(Data from robot episodes)
--- Start ---
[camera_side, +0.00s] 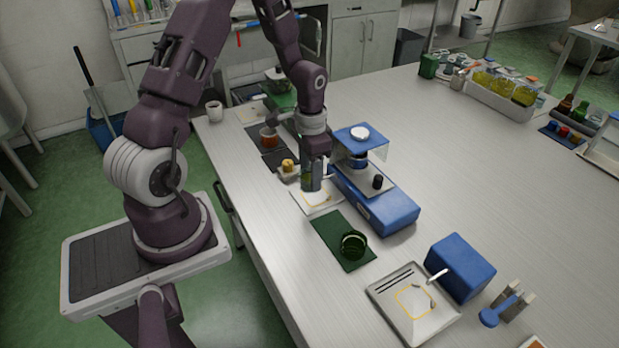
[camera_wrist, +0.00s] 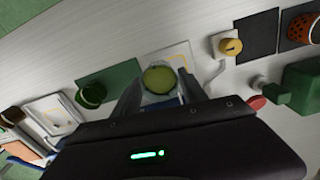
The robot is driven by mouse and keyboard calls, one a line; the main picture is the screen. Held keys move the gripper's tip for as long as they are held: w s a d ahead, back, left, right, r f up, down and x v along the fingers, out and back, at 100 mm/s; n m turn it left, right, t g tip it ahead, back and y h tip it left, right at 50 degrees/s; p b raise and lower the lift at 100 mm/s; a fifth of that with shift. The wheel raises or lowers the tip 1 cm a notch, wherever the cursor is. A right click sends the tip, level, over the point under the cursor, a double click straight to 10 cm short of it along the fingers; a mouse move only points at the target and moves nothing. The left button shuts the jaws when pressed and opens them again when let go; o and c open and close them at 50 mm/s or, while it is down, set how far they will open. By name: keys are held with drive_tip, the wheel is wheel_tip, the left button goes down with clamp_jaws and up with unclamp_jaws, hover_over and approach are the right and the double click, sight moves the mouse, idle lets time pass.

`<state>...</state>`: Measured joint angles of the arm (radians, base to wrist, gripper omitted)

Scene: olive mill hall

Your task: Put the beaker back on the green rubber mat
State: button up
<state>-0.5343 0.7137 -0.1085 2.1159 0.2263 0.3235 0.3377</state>
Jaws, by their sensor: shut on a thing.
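My gripper (camera_side: 312,172) is shut on a beaker of yellow-green liquid (camera_wrist: 159,79), with one finger on each side of it. In the side view the beaker (camera_side: 311,183) looks upright, at a white plate with a yellow square outline (camera_side: 330,203). I cannot tell whether its base touches the plate. The green rubber mat (camera_side: 329,227) lies nearer the camera, just past the plate. A dark green glass (camera_side: 353,245) stands on the mat's near part. In the wrist view the mat (camera_wrist: 118,78) and the glass (camera_wrist: 92,95) are left of the beaker.
A blue balance (camera_side: 388,212) with a clear shield stands close right of my gripper. A blue box (camera_side: 460,267) and a white tray with a yellow outline (camera_side: 392,286) are nearer the camera. A cup (camera_side: 268,138) on a dark mat stands behind. The table's right middle is clear.

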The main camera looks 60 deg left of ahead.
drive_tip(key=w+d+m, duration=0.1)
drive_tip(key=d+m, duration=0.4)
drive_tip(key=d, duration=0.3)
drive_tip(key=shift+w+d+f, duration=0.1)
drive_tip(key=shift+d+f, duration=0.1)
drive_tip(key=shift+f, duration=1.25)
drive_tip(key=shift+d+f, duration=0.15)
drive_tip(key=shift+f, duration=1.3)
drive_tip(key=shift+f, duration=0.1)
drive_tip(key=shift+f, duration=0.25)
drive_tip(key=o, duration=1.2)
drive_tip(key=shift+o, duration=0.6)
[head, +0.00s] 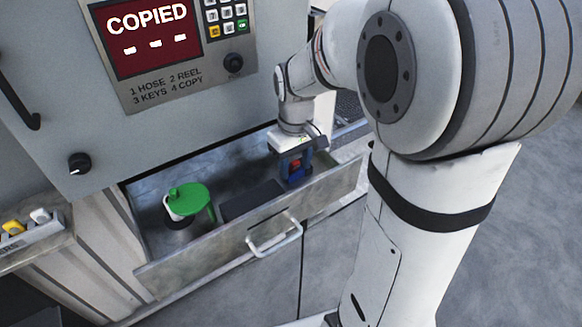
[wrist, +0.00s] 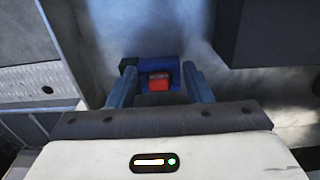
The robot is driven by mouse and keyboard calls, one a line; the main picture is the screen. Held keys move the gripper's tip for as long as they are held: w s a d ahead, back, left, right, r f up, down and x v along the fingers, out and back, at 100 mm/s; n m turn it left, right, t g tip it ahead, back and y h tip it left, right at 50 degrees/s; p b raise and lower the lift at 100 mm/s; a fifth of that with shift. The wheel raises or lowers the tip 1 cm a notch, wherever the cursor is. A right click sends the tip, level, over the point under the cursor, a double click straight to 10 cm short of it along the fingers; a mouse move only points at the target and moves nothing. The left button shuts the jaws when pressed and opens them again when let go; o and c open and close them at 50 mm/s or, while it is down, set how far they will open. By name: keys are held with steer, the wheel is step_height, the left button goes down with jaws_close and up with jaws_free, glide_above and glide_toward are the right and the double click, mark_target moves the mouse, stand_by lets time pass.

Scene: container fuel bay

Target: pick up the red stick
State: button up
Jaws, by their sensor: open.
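The red stick (wrist: 159,82) shows as a small red block in the drawer, against a blue block (wrist: 172,70). I cannot tell whether the blue block holds it or lies behind it. In the wrist view my gripper (wrist: 158,76) is open, with one finger on each side of the red block. I cannot tell whether the fingers touch it. In the head view my gripper (head: 294,168) points down into the right part of the open drawer (head: 335,187). The red piece shows between its fingers, partly hidden.
A green-lidded pot (head: 187,198) stands at the drawer's left. A dark flat box (head: 252,200) lies in the drawer's middle. The drawer's front wall carries a handle (head: 274,237). A cabinet panel with a "COPIED" screen (head: 152,37) rises behind and above the drawer.

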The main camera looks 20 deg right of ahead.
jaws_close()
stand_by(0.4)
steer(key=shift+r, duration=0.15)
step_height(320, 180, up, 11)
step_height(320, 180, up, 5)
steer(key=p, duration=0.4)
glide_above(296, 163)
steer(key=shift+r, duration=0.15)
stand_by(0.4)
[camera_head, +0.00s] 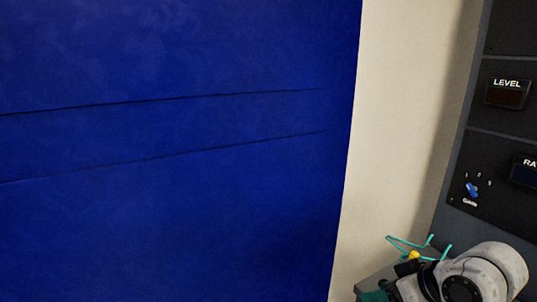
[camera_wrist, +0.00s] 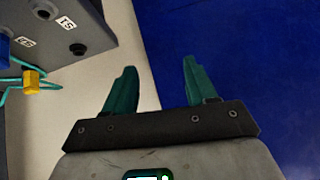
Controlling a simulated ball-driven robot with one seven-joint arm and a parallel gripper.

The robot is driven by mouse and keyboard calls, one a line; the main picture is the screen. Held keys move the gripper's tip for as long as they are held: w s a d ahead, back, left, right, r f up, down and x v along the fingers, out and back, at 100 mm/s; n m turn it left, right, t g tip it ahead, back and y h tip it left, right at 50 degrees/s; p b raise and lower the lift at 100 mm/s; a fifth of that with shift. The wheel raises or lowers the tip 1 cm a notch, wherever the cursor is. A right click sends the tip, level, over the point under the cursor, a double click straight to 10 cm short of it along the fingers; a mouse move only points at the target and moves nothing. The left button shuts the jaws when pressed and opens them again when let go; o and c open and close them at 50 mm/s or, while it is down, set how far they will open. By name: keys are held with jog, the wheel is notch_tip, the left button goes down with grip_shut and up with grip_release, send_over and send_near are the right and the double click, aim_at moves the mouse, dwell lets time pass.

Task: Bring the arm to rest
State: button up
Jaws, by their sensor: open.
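My gripper (camera_wrist: 159,70) shows in the wrist view with its two teal fingers apart and nothing between them. The fingers point toward a pale wall strip and a blue surface, and touch nothing that I can see. In the head view my arm (camera_head: 485,275) is at the lower right corner, in front of the dark instrument panel's lower part. Most of the arm is out of frame there, and I cannot make out the fingertips clearly.
A large blue panel (camera_head: 170,220) fills the left of the head view, beside a pale wall (camera_head: 400,130). A dark rack with a blue GAIN knob (camera_head: 472,189) stands right. A yellow piece (camera_wrist: 32,82) with teal wire is left of my gripper.

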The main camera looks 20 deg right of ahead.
--- End ---
To be done >>
Print every record above exactly as written, leaving out the pictures.

Task response >>
[camera_side, +0.00s] 
[camera_wrist, +0.00s] 
The robot is driven by mouse and keyboard calls, one a line; the main picture is the screen. Held keys move the gripper's tip for as long as they are held: w s a d ahead, back, left, right, r f up, down and x v along the fingers, out and back, at 100 mm/s; n m turn it left, right, t g tip it ahead, back and y h tip it left, right at 50 degrees/s; p b raise and lower the lift at 100 mm/s; a fifth of that with shift. The wheel raises or lowers the tip 1 cm a notch, wherever the cursor is. A right click sends the tip, level, over the point under the cursor, a double click straight to 10 cm short of it along the fingers; a mouse move only points at the target and moves nothing. The left button shuts the jaws when pressed and opens them again when let go; o and c open and close them at 50 mm/s or, while it is down, set how far they will open. By name: keys are held with drive_tip, the wheel is wheel_tip, the left button goes down with clamp_jaws and up with unclamp_jaws, hover_over and approach are the right and the double click, sight moves the mouse, idle lets time pass.

`<state>...</state>`: Measured joint angles of the arm (radians, base to wrist, gripper omitted)

Scene: olive mill hall

Your task: Put the beaker back on the green rubber mat
State: button up
<state>-0.5343 0.7137 -0.1085 2.1159 0.2263 0.3235 0.3377</state>
Jaws, by their sensor: shut on a thing.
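My gripper (camera_side: 312,172) is shut on a beaker of yellow-green liquid (camera_wrist: 159,79), with one finger on each side of it. In the side view the beaker (camera_side: 311,183) looks upright, at a white plate with a yellow square outline (camera_side: 330,203). I cannot tell whether its base touches the plate. The green rubber mat (camera_side: 329,227) lies nearer the camera, just past the plate. A dark green glass (camera_side: 353,245) stands on the mat's near part. In the wrist view the mat (camera_wrist: 118,78) and the glass (camera_wrist: 92,95) are left of the beaker.
A blue balance (camera_side: 388,212) with a clear shield stands close right of my gripper. A blue box (camera_side: 460,267) and a white tray with a yellow outline (camera_side: 392,286) are nearer the camera. A cup (camera_side: 268,138) on a dark mat stands behind. The table's right middle is clear.

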The main camera looks 60 deg left of ahead.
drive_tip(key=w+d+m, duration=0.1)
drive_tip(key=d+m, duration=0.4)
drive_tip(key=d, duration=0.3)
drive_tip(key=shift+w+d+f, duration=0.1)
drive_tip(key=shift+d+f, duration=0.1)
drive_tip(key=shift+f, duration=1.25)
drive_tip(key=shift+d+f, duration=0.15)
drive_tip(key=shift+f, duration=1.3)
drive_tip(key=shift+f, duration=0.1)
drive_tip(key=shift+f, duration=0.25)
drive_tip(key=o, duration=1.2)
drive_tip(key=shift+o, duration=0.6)
[head, +0.00s] 
[wrist, +0.00s] 
The robot is driven by mouse and keyboard calls, one a line; the main picture is the screen. Held keys move the gripper's tip for as long as they are held: w s a d ahead, back, left, right, r f up, down and x v along the fingers, out and back, at 100 mm/s; n m turn it left, right, t g tip it ahead, back and y h tip it left, right at 50 degrees/s; p b raise and lower the lift at 100 mm/s; a fifth of that with shift. The wheel raises or lowers the tip 1 cm a notch, wherever the cursor is. A right click sends the tip, level, over the point under the cursor, a double click straight to 10 cm short of it along the fingers; a mouse move only points at the target and moves nothing. The left button shuts the jaws when pressed and opens them again when let go; o and c open and close them at 50 mm/s or, while it is down, set how far they will open. By name: keys are held with steer, the wheel is step_height, the left button goes down with jaws_close and up with jaws_free, glide_above and glide_toward are the right and the double click, mark_target moves the mouse, stand_by lets time pass.

Scene: container fuel bay

Target: pick up the red stick
State: button up
Jaws, by their sensor: open.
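The red stick (wrist: 159,82) shows as a small red block in the drawer, against a blue block (wrist: 172,70). I cannot tell whether the blue block holds it or lies behind it. In the wrist view my gripper (wrist: 158,76) is open, with one finger on each side of the red block. I cannot tell whether the fingers touch it. In the head view my gripper (head: 294,168) points down into the right part of the open drawer (head: 335,187). The red piece shows between its fingers, partly hidden.
A green-lidded pot (head: 187,198) stands at the drawer's left. A dark flat box (head: 252,200) lies in the drawer's middle. The drawer's front wall carries a handle (head: 274,237). A cabinet panel with a "COPIED" screen (head: 152,37) rises behind and above the drawer.

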The main camera looks 20 deg right of ahead.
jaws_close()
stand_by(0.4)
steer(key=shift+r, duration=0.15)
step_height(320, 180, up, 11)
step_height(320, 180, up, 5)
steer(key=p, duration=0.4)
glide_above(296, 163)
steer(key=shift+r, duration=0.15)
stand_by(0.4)
[camera_head, +0.00s] 
[camera_wrist, +0.00s] 
Controlling a simulated ball-driven robot with one seven-joint arm and a parallel gripper.

The robot is driven by mouse and keyboard calls, one a line; the main picture is the screen. Held keys move the gripper's tip for as long as they are held: w s a d ahead, back, left, right, r f up, down and x v along the fingers, out and back, at 100 mm/s; n m turn it left, right, t g tip it ahead, back and y h tip it left, right at 50 degrees/s; p b raise and lower the lift at 100 mm/s; a fifth of that with shift. The wheel raises or lowers the tip 1 cm a notch, wherever the cursor is. A right click sends the tip, level, over the point under the cursor, a double click straight to 10 cm short of it along the fingers; a mouse move only points at the target and moves nothing. The left button shuts the jaws when pressed and opens them again when let go; o and c open and close them at 50 mm/s or, while it is down, set how far they will open. By name: keys are held with jog, the wheel is notch_tip, the left button goes down with grip_shut and up with grip_release, send_over and send_near are the right and the double click, aim_at moves the mouse, dwell lets time pass.

Task: Bring the arm to rest
State: button up
Jaws, by their sensor: open.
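My gripper (camera_wrist: 159,70) shows in the wrist view with its two teal fingers apart and nothing between them. The fingers point toward a pale wall strip and a blue surface, and touch nothing that I can see. In the head view my arm (camera_head: 485,275) is at the lower right corner, in front of the dark instrument panel's lower part. Most of the arm is out of frame there, and I cannot make out the fingertips clearly.
A large blue panel (camera_head: 170,220) fills the left of the head view, beside a pale wall (camera_head: 400,130). A dark rack with a blue GAIN knob (camera_head: 472,189) stands right. A yellow piece (camera_wrist: 32,82) with teal wire is left of my gripper.

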The main camera looks 20 deg right of ahead.

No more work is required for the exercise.